Q: You believe that we need to transform our economic system. [What Comes After Money?] is an anthology of essays about that. And you talk about a sustainable society. What do you mean by a sustainable society?
A: Ultimately, we have to become symbiotic with the biosphere rather than parasitic. In a sense, we almost have to become one collective organism on the planet to exchange energy in a sensible way. In your body, you don’t have one cell hoarding 600 billion units of energy while every other cell is gasping and starving.
Q: Is there one specific thing you believe needs to be changed to start improving our economic system?

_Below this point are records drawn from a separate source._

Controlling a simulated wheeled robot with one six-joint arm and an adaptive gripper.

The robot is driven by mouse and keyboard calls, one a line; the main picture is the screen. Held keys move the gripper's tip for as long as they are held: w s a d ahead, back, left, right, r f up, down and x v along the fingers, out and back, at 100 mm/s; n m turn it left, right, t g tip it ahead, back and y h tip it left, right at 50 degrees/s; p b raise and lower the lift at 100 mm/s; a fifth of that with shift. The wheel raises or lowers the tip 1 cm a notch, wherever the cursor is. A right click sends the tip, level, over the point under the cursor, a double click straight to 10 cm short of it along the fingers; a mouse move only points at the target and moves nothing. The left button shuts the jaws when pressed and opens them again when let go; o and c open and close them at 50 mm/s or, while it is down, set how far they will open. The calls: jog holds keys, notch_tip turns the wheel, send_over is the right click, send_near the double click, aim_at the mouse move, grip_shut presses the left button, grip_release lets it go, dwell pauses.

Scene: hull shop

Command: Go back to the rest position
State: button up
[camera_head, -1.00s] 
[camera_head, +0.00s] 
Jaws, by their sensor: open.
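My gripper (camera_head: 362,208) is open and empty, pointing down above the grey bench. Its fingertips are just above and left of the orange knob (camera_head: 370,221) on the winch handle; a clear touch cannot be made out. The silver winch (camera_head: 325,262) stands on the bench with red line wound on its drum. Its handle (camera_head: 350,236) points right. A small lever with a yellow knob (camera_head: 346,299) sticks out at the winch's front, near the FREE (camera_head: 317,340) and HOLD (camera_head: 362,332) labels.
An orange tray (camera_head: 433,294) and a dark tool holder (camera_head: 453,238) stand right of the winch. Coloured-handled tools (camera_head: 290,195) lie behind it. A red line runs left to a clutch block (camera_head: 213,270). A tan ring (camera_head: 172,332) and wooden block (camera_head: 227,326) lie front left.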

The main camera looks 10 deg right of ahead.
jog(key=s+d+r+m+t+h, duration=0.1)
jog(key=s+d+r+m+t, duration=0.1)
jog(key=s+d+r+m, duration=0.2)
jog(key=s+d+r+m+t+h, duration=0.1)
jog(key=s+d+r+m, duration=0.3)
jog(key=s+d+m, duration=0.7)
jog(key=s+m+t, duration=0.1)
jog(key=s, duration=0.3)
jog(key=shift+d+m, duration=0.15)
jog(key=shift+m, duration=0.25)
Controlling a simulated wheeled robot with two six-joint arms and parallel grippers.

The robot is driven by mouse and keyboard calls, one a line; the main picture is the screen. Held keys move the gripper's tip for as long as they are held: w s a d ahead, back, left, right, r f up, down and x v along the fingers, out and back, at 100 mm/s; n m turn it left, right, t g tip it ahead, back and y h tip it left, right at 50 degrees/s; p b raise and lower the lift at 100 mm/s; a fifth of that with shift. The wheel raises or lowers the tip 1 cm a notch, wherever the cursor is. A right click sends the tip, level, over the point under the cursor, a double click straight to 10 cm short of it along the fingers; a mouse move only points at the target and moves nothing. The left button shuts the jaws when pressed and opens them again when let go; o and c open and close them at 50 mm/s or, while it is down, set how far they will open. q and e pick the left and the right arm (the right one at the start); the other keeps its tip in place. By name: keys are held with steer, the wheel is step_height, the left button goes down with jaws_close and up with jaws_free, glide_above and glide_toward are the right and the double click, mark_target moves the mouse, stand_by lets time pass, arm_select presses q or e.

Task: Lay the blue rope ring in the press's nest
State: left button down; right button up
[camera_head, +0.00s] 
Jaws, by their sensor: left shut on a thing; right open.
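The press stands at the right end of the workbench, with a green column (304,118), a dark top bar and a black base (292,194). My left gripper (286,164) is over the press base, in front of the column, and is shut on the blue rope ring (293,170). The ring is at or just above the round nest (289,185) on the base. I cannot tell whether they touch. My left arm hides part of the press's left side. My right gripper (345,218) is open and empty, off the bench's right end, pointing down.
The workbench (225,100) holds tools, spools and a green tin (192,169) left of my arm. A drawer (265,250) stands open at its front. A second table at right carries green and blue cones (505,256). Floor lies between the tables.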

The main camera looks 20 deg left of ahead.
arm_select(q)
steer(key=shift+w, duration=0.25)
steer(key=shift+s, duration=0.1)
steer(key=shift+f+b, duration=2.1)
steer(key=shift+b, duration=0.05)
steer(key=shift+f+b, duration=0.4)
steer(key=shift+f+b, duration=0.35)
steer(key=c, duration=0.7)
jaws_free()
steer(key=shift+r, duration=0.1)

A: Yeah, I think we’re going to need other mechanisms and instruments for exchanging value. There’s a movement towards complementary and alternate currencies. Bernard Leitaer is one of the authors from the book and one of the architects of the euro. He argues for negative interest currencies that actually lose value if you try to hoard them. So they would lead to more cooperative and sharing behavior.
Q: Can we sustain society without something called money or something like money? Or do we need something to barter?
A: We need ways to exchange value. Money is a historical concept. There was a time before it and there could very well be a time after it. We wanted our title [What Comes After Money?] to be provocative and make people think. Most people think this stuff’s inevitable, will always be with us, almost like nature itself. Actually it’s a human made creation. There could be some other form of how people get around and exchange value.
Q: Would you say that money is the root of all evil?
A: It’s the root of a lot of evil in our society. Rousseau’s A Discourse on Inequality looked at private property as the root of inequality and evil. I think money and private property go hand in hand… money and the kind of unfairness of the current economic system which allows a hedge fund manager to make billions of dollars a year and then you have an inner city school teacher barely able to pay her rent. But who’s actually contributing to society? There’s something very very off about the way our economic system is functioning right now.
“The next phase of human development should be one of conscious evolution and co-creative collaboration, when we recognize that society is, in itself, an art project. We have the power to use our intelligence and imagination to reinvent society’s operating system so that it fulfills humanity’s highest hopes and age-old aspirations. If we can develop and construct a new economic foundation that strikes a balance between the gift exchanges of the archaic past and our modern system of swift global transactions, we might manifest a magnificent art project, an ever-evolving social sculpture together.” – From the introduction of What Comes After Money?